◆ DATA EXTRACT:
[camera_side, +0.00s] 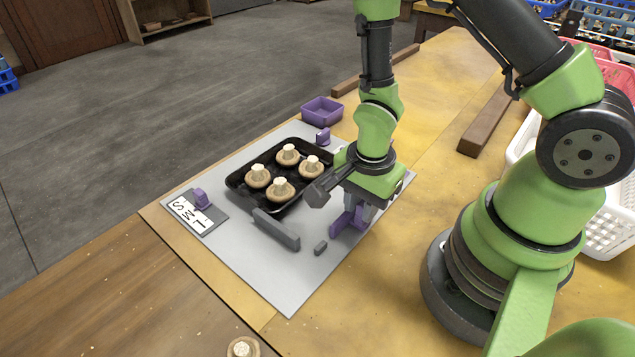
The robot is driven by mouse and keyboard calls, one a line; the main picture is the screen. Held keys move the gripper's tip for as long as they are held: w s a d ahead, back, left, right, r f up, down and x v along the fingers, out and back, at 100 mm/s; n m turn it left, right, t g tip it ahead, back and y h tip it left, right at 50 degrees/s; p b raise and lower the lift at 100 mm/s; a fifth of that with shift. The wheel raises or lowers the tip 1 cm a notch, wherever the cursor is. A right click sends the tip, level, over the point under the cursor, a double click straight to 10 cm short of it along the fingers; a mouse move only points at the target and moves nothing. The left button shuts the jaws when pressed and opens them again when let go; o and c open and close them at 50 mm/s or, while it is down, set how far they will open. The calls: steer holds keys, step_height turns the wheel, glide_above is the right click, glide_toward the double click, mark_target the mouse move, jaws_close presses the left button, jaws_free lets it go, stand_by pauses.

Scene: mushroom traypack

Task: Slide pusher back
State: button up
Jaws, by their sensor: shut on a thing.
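My gripper (364,205) points down at the right side of the grey mat. It is shut on a purple piece (343,222), which looks like the pusher, low over or on the mat. The arm's wrist hides part of this piece, and I cannot tell whether it touches the mat. The black tray (240,181) lies left of my gripper. Several brown mushrooms (280,189) sit in it with their pale stems up.
A grey bar (276,230) lies at the tray's near side, with a small grey block (320,248) nearby. Purple knobs stand beyond the tray (323,137) and on a labelled plate (201,198). A purple bin (322,111) is behind. The mat's front (285,290) is clear.

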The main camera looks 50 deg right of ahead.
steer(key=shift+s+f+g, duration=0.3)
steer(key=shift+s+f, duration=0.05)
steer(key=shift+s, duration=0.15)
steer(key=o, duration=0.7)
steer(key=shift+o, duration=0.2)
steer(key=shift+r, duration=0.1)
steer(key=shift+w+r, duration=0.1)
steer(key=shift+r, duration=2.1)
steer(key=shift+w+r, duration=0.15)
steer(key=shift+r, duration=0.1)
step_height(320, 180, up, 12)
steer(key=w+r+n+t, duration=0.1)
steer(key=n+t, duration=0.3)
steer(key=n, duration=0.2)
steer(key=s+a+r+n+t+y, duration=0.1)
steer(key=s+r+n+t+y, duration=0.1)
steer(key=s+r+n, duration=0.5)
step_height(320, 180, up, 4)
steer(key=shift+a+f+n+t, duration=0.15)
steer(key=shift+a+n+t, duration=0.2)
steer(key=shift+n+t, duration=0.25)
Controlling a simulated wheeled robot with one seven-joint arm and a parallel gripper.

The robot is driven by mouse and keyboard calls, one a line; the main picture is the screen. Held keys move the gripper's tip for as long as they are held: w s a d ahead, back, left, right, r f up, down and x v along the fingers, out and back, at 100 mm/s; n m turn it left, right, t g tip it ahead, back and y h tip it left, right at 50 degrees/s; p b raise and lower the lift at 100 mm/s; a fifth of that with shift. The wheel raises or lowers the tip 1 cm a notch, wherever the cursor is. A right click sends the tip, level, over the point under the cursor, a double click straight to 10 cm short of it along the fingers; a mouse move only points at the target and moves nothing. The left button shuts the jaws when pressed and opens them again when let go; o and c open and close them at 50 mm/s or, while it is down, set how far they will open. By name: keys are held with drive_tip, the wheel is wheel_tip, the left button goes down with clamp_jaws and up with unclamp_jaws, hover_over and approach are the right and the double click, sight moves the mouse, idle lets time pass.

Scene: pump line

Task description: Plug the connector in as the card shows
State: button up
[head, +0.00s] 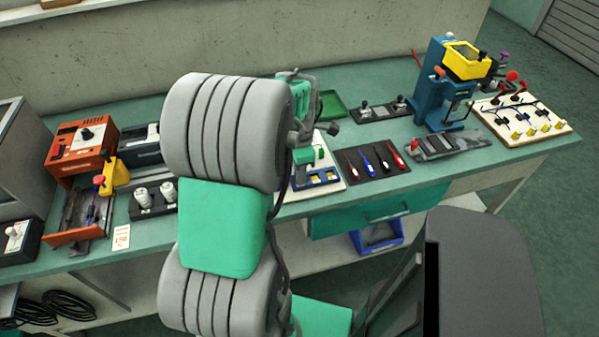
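My arm fills the middle of the head view and hides part of the bench behind it. Its end, with my gripper (309,138), is above a white board (331,185) with blue-framed parts (320,177). The fingers are too small and too covered to show whether they are open or shut. A small green piece (309,156) shows just below the gripper, over the board; I cannot tell if it is held or is the connector. A small white card (121,238) with red marks stands at the bench's front edge on the left. Its marks are too small to read surely.
Left of my arm are an orange unit (80,145) and a black block with white knobs (153,198). Right are a black tool mat (375,161), a blue machine (437,95) and a white board with levers (525,118). A green tray (331,105) lies behind.

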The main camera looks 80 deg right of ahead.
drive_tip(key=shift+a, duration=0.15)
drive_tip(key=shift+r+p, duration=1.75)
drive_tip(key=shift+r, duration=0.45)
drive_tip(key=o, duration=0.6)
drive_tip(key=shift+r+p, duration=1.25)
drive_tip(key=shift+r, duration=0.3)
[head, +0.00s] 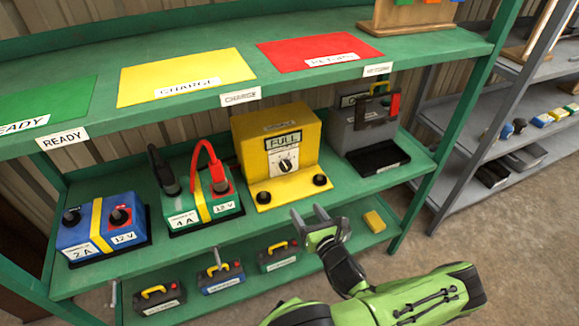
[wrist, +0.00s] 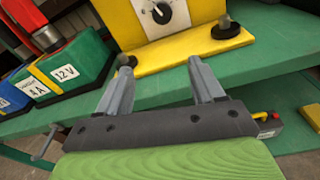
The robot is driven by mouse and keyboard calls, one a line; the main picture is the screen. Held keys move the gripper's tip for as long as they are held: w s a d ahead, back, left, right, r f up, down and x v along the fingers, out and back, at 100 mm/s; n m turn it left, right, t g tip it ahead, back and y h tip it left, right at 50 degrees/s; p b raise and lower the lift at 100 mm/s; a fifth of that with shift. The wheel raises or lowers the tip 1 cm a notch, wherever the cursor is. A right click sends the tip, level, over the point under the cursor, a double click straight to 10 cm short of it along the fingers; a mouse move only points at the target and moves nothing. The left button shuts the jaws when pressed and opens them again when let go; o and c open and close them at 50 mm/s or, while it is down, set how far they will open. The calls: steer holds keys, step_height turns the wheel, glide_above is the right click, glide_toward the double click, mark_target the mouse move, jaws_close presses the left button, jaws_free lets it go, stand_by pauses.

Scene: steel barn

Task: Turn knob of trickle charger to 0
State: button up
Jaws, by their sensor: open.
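A yellow charger box (head: 262,130) with a sloped front stands on the middle green shelf. Its front has a FULL label (head: 284,141) and a white dial plate with a black knob (head: 285,167). The knob also shows at the top of the wrist view (wrist: 160,13), where the box is cut off. Which mark the knob points to is too small to read. My gripper (head: 308,211) is open and empty in front of and below the box, apart from the knob. In the wrist view its two fingers (wrist: 160,66) point towards the box's yellow base.
Two black posts (head: 320,180) stand on the yellow base. A green battery with red and black clamps (head: 205,200) and a blue battery (head: 100,225) stand left. A grey unit (head: 362,125) stands right. The green upper shelf (head: 420,48) overhangs the box.

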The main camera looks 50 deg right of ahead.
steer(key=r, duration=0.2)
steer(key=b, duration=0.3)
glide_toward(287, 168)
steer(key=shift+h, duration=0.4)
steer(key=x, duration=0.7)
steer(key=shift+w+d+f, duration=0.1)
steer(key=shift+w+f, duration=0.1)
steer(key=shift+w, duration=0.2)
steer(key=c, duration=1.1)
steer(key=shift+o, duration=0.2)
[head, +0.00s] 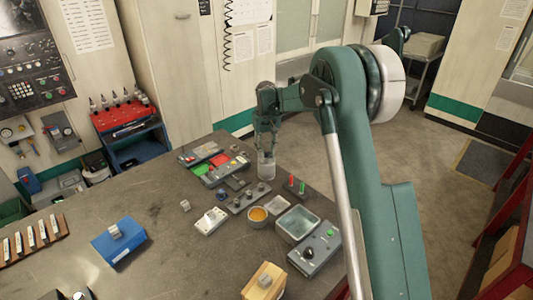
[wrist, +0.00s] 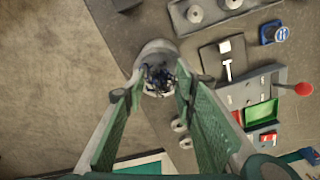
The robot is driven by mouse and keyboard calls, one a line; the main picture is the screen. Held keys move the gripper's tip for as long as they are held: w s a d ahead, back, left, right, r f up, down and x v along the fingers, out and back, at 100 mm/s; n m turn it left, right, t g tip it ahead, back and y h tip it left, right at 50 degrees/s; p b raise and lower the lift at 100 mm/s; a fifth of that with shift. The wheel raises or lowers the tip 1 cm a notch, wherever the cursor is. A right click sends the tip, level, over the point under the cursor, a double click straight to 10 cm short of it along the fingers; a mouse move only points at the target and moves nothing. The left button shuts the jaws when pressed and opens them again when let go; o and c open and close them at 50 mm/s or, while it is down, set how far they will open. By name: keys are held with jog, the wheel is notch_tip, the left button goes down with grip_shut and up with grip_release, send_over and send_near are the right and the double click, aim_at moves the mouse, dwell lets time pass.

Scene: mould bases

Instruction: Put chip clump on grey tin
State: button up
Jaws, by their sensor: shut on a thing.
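My gripper (head: 266,132) is over the far edge of the bench, pointing down. In the wrist view, my gripper (wrist: 160,82) has its two green fingers on either side of the chip clump (wrist: 158,78), a dark, bluish tangle, and is shut on it. A pale grey round tin (head: 266,167) stands directly below my gripper in the head view. In the wrist view the grey tin (wrist: 157,48) shows its rim around the clump. I cannot tell whether the clump touches the tin. The clump is not clear in the head view.
Close by are an orange-filled bowl (head: 258,215), a grey tray (head: 297,223), a knob strip (head: 247,197) and a control box (head: 315,248). The left middle of the bench is mostly clear.

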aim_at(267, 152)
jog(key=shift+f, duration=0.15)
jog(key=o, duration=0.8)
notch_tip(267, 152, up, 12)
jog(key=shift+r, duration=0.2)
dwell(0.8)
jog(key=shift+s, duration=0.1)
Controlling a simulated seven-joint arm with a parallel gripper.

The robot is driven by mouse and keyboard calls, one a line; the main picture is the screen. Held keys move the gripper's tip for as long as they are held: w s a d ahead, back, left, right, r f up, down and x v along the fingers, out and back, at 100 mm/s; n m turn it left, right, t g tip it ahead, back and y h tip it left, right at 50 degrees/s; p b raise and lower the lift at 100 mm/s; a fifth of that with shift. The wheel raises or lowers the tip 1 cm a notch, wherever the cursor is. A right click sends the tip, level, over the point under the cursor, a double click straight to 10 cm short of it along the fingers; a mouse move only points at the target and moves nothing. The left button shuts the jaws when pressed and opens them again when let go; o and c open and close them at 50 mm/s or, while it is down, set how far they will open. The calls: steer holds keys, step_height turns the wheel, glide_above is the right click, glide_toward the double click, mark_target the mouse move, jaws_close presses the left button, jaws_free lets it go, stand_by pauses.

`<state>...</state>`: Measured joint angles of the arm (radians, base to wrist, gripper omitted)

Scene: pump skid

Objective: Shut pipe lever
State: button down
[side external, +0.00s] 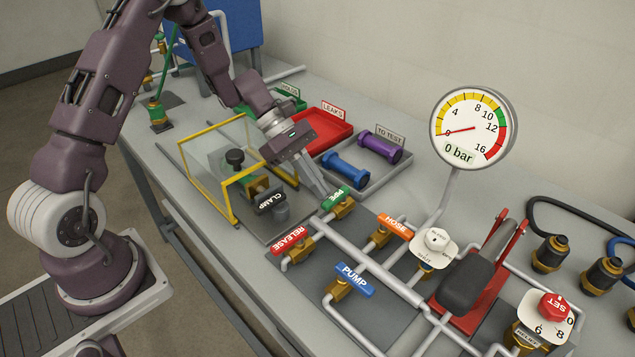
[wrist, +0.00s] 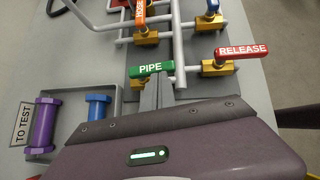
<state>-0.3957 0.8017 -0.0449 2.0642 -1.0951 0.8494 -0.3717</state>
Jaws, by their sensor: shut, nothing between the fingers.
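The pipe lever is a green handle marked PIPE (side external: 337,198) on a brass valve, in the middle of the side view. In the wrist view the green pipe lever (wrist: 151,69) lies crosswise just beyond my fingertips, with its brass valve partly hidden behind the fingers. My gripper (side external: 326,197) is shut and empty, its fingers angled down with the tips at or very near the lever's left end. In the wrist view my gripper (wrist: 158,84) overlaps the lever's near edge. I cannot tell whether it touches.
Near the pipe lever are the red release lever (side external: 291,242), orange hose lever (side external: 395,226) and blue pump lever (side external: 355,280). A clamp station with a yellow-framed guard (side external: 235,217) stands left. A grey tray (side external: 375,185) holds blue and purple cylinders. The gauge (side external: 472,128) reads 0 bar.

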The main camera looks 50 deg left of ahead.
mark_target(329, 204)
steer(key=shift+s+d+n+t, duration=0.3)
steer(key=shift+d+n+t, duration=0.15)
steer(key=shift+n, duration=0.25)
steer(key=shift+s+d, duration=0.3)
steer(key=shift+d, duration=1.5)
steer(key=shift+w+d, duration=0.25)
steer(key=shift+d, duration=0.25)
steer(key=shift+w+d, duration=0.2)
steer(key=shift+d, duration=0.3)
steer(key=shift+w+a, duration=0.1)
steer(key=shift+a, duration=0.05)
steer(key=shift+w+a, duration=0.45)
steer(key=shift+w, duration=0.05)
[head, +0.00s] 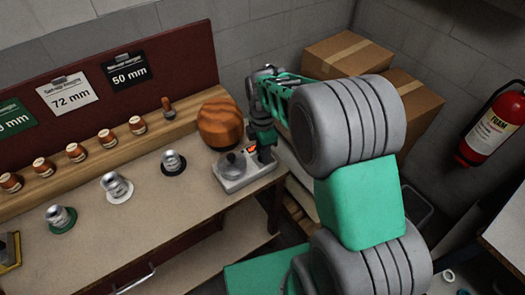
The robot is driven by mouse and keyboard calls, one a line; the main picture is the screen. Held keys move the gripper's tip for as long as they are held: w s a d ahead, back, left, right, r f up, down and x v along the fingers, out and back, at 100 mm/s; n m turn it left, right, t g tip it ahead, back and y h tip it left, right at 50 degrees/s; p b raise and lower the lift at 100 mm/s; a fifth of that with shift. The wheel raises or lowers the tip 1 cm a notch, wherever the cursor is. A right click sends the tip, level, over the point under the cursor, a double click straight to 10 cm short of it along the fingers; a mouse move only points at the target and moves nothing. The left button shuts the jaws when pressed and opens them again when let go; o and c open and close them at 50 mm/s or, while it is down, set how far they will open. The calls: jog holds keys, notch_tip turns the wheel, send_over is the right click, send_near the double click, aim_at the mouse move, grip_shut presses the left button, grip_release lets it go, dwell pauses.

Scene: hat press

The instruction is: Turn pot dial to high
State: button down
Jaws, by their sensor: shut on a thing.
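The pot (232,164) is a dark round vessel with a knobbed lid. It sits on a pale grey base (258,174) at the right end of the workbench. A small orange-red mark (252,150) shows on the base beside the pot. My gripper (264,155) points down at the right side of the base, close against it, and is shut on what appears to be the pot dial. The dial itself is hidden by the fingers, so its setting cannot be read.
A wooden hat block (220,125) stands right behind the pot. Metal weights stand on green (61,220), white (116,187) and black (172,162) discs along the bench (150,225). Cardboard boxes (345,52) and a fire extinguisher (493,124) are at right. The front bench top is mostly clear.

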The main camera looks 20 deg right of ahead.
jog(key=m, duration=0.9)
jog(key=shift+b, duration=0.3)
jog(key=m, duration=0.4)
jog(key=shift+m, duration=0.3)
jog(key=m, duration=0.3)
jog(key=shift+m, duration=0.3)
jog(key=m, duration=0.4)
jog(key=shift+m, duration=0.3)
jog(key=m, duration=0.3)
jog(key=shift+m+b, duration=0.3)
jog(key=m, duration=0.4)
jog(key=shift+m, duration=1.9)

◆ DO THIS: Find the word "joint" and list each line it appears in.

◆ ANSWER:
Controlling a simulated wheeled robot with one seven-joint arm and a parallel gripper.
Controlling a simulated seven-joint arm with a parallel gripper.
`<state>...</state>`: Measured joint angles of the arm (radians, base to wrist, gripper omitted)

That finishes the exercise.